Look below for the line containing "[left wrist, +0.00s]" and the line containing "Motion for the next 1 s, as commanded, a"; repeat exactly those two lines and all lines between them, and nothing else.

Records from a dataset
::::::::::

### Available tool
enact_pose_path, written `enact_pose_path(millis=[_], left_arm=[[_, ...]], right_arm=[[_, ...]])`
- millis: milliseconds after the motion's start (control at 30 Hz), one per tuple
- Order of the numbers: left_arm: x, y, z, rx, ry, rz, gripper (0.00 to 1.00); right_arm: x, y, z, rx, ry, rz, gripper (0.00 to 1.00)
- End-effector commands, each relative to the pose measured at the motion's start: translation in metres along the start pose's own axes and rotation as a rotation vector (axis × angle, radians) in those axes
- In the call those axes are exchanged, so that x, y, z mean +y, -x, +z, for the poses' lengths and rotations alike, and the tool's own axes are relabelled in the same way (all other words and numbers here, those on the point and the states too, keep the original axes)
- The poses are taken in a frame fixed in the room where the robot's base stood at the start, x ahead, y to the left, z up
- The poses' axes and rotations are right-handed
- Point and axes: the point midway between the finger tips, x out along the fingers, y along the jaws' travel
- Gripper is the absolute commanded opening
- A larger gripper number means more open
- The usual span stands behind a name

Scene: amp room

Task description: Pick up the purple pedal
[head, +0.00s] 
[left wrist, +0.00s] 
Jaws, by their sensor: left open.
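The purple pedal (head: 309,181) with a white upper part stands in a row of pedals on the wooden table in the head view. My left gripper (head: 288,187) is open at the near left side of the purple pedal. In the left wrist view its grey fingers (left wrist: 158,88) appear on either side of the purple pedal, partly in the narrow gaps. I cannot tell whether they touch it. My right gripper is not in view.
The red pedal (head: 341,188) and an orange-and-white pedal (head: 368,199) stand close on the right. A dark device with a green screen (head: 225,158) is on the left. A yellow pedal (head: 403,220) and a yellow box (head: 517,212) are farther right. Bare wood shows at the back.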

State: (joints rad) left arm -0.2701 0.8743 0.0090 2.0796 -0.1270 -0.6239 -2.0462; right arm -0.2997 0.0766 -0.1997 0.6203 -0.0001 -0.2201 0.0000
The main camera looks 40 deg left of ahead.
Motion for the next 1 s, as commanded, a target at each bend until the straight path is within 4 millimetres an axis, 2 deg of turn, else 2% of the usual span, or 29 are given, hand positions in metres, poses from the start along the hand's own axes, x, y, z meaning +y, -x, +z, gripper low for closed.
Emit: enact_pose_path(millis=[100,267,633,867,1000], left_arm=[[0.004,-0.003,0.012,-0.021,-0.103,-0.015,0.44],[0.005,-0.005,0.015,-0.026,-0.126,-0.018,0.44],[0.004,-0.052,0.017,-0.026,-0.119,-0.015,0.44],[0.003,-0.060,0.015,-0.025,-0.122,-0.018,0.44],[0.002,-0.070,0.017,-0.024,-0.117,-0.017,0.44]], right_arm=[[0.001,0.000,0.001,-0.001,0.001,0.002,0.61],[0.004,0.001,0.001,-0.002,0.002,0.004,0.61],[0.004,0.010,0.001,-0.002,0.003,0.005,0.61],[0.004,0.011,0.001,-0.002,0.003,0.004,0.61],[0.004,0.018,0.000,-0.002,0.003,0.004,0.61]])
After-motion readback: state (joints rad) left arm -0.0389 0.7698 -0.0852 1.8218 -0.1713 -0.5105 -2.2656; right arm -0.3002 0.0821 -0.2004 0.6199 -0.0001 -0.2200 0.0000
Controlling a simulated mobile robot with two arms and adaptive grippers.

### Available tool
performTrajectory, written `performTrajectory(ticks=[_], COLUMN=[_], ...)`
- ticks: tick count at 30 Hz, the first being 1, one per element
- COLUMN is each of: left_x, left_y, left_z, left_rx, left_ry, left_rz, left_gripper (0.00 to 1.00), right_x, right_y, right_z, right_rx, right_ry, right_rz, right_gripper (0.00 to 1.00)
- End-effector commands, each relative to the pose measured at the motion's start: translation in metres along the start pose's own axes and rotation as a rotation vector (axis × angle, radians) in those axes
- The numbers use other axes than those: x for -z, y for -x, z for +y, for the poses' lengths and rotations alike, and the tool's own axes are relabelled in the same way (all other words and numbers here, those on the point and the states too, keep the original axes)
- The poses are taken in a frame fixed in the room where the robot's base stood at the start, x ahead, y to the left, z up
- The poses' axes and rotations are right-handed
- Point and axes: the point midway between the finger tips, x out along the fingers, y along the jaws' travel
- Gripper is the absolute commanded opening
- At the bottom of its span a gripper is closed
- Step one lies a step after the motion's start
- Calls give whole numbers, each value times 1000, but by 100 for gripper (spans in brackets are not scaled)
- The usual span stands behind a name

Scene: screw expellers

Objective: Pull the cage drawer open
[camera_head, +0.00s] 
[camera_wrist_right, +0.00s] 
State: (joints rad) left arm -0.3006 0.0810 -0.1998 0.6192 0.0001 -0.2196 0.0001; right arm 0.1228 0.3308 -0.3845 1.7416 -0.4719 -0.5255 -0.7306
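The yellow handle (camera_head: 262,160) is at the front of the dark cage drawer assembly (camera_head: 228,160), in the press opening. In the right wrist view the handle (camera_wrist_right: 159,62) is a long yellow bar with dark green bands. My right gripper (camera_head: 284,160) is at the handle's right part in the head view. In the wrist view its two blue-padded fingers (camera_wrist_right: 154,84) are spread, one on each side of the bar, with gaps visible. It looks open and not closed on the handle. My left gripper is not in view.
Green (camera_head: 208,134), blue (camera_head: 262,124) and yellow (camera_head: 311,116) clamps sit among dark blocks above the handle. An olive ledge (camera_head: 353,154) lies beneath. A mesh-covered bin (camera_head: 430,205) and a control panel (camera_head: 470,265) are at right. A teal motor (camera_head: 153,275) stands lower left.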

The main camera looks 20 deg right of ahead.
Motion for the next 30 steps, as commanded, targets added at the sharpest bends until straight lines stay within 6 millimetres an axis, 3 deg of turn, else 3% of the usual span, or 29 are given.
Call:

::::::::::

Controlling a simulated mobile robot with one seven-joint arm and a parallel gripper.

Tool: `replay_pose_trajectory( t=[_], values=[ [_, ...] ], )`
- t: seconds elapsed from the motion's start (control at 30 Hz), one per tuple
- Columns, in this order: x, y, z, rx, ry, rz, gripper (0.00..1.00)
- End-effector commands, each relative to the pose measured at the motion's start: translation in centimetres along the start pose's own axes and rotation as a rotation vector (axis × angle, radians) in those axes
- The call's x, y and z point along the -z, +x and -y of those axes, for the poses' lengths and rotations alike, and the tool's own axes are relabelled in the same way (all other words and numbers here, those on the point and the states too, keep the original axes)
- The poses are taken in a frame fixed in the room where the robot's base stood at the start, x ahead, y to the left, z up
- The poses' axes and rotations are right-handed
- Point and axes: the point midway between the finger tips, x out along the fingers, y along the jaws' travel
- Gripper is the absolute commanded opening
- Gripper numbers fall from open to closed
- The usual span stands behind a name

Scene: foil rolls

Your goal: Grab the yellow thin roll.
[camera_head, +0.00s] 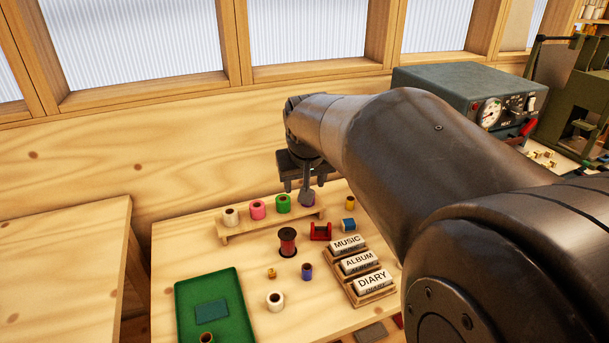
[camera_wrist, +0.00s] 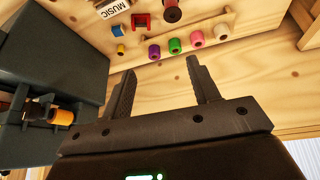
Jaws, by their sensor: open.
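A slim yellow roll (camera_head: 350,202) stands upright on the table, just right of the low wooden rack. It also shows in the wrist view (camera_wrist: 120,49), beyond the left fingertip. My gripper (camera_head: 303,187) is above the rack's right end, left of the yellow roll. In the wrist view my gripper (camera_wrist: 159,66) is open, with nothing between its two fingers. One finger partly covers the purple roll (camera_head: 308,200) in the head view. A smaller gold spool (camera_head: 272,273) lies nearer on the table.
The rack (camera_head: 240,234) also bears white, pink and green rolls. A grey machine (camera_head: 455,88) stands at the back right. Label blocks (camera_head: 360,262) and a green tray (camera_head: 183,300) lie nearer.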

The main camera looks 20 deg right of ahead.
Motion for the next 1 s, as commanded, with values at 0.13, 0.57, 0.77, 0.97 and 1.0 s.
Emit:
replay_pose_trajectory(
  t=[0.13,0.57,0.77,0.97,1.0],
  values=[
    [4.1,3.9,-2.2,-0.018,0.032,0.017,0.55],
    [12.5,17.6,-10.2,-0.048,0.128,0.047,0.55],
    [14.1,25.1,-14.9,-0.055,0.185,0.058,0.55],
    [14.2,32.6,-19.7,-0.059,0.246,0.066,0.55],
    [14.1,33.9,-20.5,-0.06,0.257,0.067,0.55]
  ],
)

::::::::::

THE SOLUTION
[left wrist, +0.00s] 
Jaws, by their sensor: left open.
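The purple pedal (head: 309,181) with a white upper part stands in a row of pedals on the wooden table in the head view. My left gripper (head: 288,187) is open at the near left side of the purple pedal. In the left wrist view its grey fingers (left wrist: 158,88) appear on either side of the purple pedal, partly in the narrow gaps. I cannot tell whether they touch it. My right gripper is not in view.
The red pedal (head: 341,188) and an orange-and-white pedal (head: 368,199) stand close on the right. A dark device with a green screen (head: 225,158) is on the left. A yellow pedal (head: 403,220) and a yellow box (head: 517,212) are farther right. Bare wood shows at the back.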

State: (joints rad) left arm -0.2701 0.8743 0.0090 2.0796 -0.1270 -0.6239 -2.0462; right arm -0.2997 0.0766 -0.1997 0.6203 -0.0001 -0.2201 0.0000
The main camera looks 40 deg left of ahead.
Motion for the next 1 s, as commanded, a target at each bend until the straight path is within 4 millimetres an axis, 2 deg of turn, else 2% of the usual span, or 29 are given, hand positions in metres, poses from the start along the hand's own axes, x, y, z meaning +y, -x, +z, gripper low for closed.

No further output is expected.